** start of Records shown **
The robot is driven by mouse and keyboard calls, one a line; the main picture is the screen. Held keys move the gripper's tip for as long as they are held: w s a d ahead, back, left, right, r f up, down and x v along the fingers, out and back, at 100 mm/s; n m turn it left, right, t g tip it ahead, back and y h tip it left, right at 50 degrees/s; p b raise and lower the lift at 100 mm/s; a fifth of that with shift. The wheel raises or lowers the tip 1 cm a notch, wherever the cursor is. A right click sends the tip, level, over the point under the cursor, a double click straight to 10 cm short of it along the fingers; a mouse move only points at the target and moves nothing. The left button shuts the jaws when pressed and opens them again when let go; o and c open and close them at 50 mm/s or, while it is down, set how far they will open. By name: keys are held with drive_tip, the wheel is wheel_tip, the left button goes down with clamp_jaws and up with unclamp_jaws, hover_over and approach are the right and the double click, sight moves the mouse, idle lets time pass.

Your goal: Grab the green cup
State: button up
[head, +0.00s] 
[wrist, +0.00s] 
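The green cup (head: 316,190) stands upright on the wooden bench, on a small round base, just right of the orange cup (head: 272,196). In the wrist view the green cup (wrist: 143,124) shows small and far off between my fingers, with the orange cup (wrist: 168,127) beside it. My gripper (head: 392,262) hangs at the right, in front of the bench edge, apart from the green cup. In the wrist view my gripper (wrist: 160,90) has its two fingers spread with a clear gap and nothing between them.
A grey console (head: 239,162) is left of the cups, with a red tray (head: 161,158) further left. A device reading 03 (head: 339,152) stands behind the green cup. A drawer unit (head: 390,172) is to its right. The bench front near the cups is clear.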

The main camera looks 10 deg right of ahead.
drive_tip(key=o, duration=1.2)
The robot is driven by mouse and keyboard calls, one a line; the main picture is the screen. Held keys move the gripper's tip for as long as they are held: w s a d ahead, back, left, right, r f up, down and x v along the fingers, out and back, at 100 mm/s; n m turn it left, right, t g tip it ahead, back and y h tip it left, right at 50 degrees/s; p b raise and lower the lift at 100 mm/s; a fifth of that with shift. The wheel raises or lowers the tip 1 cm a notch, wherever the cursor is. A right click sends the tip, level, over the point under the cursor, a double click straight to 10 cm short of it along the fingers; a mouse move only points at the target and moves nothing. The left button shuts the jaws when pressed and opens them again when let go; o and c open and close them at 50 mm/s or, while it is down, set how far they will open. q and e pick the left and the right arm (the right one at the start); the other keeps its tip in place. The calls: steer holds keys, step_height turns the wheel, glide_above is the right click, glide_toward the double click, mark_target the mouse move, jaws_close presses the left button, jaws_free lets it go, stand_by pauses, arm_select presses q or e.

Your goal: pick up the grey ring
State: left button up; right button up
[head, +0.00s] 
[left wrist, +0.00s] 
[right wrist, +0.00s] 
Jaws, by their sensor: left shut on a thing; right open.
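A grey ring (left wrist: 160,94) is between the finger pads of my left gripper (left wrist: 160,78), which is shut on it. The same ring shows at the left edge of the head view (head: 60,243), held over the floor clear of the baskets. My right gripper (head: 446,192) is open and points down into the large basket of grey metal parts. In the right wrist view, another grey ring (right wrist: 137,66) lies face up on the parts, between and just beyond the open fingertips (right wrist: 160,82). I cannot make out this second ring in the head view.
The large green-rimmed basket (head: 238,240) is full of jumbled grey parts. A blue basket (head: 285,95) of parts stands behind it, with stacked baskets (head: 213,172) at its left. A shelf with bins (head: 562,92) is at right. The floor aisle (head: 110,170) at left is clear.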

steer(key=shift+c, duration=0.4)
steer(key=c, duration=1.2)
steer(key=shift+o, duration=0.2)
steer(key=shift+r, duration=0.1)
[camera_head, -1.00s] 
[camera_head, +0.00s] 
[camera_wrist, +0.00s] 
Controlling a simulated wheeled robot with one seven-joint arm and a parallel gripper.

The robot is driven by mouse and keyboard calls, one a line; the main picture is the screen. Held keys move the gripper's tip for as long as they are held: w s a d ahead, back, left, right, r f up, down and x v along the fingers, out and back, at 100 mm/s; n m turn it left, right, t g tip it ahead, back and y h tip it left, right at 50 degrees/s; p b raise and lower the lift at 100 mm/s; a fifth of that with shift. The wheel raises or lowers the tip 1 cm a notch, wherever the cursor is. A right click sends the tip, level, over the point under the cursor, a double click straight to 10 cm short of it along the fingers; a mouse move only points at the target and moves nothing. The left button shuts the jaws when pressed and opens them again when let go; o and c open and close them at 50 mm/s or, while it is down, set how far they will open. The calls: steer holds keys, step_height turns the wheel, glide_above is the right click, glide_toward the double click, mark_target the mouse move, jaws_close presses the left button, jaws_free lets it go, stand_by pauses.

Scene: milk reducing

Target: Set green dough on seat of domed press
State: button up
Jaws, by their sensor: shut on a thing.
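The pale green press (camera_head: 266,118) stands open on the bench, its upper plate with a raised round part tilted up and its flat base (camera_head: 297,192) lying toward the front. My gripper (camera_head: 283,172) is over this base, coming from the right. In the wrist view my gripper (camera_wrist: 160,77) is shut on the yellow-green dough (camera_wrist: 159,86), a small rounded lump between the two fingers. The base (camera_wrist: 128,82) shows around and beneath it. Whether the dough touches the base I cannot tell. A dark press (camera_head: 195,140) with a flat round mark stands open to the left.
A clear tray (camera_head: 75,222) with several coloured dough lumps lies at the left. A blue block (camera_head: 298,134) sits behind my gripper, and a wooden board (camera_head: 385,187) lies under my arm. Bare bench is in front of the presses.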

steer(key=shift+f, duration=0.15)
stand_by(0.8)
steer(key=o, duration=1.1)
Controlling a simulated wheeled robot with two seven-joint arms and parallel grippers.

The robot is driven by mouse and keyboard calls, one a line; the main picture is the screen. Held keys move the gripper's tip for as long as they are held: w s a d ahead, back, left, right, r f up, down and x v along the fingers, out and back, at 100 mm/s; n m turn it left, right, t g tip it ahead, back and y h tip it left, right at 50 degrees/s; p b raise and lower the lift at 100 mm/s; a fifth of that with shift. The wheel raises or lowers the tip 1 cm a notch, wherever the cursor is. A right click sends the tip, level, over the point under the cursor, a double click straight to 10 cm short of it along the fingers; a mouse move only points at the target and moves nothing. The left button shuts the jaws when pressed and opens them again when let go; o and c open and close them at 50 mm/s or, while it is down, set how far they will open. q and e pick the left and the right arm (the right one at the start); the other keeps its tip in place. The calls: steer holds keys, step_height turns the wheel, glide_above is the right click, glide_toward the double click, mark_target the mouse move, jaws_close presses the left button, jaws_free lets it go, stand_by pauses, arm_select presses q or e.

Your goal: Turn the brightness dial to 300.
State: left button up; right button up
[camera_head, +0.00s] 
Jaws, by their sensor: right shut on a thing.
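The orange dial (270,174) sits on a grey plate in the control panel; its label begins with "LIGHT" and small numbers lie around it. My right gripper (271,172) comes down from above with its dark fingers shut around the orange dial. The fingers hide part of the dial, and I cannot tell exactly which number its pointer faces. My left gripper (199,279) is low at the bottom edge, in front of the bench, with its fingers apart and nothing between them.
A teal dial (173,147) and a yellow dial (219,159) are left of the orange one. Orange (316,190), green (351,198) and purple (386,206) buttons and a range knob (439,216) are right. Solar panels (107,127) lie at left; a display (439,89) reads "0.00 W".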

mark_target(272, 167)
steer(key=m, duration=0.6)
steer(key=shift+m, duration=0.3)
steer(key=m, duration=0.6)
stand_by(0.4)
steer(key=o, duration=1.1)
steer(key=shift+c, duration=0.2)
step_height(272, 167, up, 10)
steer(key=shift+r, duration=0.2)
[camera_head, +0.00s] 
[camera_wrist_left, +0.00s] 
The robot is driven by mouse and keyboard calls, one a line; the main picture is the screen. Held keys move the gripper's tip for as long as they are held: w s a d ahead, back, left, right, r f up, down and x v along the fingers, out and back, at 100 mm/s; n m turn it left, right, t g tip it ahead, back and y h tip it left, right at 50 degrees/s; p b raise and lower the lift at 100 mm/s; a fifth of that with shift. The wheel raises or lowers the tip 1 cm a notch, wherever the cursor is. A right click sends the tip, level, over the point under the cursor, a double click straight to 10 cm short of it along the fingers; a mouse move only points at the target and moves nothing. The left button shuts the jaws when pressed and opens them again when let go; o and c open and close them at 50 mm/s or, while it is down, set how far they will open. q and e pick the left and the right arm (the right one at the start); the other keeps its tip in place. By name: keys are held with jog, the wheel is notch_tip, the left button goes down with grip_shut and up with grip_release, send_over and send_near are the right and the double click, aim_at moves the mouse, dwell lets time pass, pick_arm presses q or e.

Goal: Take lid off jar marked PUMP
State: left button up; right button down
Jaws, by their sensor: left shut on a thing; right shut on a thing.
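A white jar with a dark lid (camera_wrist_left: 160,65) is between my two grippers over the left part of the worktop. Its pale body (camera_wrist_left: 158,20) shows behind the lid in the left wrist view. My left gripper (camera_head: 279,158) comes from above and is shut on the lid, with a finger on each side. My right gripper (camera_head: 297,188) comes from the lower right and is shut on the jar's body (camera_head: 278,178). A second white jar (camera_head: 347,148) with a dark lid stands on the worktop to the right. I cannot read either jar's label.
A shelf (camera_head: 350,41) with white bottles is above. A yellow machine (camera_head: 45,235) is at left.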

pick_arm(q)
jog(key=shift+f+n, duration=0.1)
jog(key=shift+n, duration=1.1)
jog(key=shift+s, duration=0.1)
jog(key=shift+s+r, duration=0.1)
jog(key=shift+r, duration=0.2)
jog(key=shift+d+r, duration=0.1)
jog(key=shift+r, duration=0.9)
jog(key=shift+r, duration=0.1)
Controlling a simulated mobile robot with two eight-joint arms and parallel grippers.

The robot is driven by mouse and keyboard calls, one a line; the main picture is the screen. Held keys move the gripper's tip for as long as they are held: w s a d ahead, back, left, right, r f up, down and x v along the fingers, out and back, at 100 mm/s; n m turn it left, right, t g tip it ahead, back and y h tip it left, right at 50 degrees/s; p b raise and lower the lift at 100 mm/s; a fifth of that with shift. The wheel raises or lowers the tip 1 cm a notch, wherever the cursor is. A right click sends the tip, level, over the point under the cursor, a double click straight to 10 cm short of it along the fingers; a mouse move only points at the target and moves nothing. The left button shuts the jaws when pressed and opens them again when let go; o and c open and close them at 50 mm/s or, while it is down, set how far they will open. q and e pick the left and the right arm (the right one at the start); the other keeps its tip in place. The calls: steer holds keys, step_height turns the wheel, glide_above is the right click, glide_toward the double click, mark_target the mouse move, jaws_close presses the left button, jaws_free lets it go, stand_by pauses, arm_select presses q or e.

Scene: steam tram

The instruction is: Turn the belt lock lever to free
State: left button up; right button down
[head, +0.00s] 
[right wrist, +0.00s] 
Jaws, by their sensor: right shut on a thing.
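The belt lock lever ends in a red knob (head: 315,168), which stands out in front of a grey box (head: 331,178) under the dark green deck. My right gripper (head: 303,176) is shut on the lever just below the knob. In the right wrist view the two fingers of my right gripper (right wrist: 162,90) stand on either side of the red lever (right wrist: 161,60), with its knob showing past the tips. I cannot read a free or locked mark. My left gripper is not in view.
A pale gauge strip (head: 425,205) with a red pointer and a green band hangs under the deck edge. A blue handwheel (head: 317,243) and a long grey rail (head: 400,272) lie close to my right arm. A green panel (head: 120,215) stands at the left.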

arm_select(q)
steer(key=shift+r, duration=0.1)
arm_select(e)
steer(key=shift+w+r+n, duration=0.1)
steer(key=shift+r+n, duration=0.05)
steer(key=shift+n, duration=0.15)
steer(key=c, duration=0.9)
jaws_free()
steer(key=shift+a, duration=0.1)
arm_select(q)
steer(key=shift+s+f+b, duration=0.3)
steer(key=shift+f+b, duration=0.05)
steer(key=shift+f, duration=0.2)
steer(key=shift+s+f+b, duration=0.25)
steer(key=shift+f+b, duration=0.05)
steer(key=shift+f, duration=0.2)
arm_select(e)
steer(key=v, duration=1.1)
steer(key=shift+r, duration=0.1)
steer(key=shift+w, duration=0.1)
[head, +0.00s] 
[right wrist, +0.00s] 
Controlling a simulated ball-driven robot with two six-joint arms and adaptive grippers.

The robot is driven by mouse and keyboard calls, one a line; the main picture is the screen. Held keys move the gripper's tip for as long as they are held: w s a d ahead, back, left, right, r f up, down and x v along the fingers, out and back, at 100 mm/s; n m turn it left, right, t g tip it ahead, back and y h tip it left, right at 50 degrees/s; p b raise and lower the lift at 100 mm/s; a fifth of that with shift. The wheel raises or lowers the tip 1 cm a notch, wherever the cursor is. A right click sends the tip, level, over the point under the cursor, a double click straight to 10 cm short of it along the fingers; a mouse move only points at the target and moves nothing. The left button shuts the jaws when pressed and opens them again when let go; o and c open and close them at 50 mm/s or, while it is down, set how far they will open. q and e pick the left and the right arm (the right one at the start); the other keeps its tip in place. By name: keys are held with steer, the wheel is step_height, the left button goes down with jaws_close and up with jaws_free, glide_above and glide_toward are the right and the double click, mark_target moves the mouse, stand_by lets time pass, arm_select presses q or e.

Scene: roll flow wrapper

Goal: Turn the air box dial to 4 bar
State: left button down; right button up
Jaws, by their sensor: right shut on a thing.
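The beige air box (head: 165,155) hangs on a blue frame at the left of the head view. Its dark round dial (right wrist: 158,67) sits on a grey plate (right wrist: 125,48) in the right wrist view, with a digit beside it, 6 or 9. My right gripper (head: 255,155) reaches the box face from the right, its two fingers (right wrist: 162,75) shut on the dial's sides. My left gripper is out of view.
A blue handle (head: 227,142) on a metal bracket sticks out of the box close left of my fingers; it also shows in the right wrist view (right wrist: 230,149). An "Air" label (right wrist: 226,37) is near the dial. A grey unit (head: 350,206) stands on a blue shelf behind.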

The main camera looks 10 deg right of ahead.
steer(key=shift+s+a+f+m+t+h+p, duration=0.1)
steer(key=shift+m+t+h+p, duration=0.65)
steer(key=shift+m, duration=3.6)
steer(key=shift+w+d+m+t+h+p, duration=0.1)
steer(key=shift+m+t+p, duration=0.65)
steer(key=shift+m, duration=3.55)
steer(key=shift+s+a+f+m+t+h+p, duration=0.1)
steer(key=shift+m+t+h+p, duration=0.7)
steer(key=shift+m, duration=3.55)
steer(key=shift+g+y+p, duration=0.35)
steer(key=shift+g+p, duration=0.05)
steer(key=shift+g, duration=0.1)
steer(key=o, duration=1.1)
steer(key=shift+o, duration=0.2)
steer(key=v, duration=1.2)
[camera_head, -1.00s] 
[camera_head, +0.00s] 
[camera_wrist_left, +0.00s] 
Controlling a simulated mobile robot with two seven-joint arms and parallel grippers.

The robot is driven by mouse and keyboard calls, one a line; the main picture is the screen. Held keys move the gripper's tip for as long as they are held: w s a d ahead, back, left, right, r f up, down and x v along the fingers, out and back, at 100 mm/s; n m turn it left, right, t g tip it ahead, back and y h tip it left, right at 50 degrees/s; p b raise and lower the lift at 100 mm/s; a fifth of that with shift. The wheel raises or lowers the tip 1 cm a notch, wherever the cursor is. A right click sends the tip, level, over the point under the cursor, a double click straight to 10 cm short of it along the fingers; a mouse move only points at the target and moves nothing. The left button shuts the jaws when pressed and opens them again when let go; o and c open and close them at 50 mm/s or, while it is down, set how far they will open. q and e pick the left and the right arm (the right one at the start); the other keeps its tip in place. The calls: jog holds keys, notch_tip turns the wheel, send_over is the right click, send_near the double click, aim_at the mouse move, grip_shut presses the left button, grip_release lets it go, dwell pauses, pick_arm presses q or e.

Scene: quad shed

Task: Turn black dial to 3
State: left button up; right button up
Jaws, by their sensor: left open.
** end of Records shown **
▶ [Work to complete]: Transcribe the lines above from the one with "The instruction is: Turn" through the one with "Controlling a simulated ball-driven". Include both ends and leave out every other line.

▶ [Result below]:
The instruction is: Turn the belt lock lever to free
State: left button up; right button down
[head, +0.00s] 
[right wrist, +0.00s] 
Jaws, by their sensor: right shut on a thing.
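The belt lock lever ends in a red knob (head: 315,168), which stands out in front of a grey box (head: 331,178) under the dark green deck. My right gripper (head: 303,176) is shut on the lever just below the knob. In the right wrist view the two fingers of my right gripper (right wrist: 162,90) stand on either side of the red lever (right wrist: 161,60), with its knob showing past the tips. I cannot read a free or locked mark. My left gripper is not in view.
A pale gauge strip (head: 425,205) with a red pointer and a green band hangs under the deck edge. A blue handwheel (head: 317,243) and a long grey rail (head: 400,272) lie close to my right arm. A green panel (head: 120,215) stands at the left.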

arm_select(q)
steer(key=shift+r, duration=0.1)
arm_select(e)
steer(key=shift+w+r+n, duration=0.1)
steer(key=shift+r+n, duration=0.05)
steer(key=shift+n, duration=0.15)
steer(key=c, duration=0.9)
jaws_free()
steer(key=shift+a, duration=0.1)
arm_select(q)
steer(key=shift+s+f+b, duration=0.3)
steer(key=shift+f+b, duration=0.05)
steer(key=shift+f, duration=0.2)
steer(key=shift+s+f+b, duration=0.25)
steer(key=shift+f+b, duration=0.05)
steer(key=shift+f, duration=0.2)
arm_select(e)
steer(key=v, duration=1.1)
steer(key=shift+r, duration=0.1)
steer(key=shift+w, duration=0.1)
[head, +0.00s] 
[right wrist, +0.00s] 
Controlling a simulated ball-driven robot with two six-joint arms and adaptive grippers.

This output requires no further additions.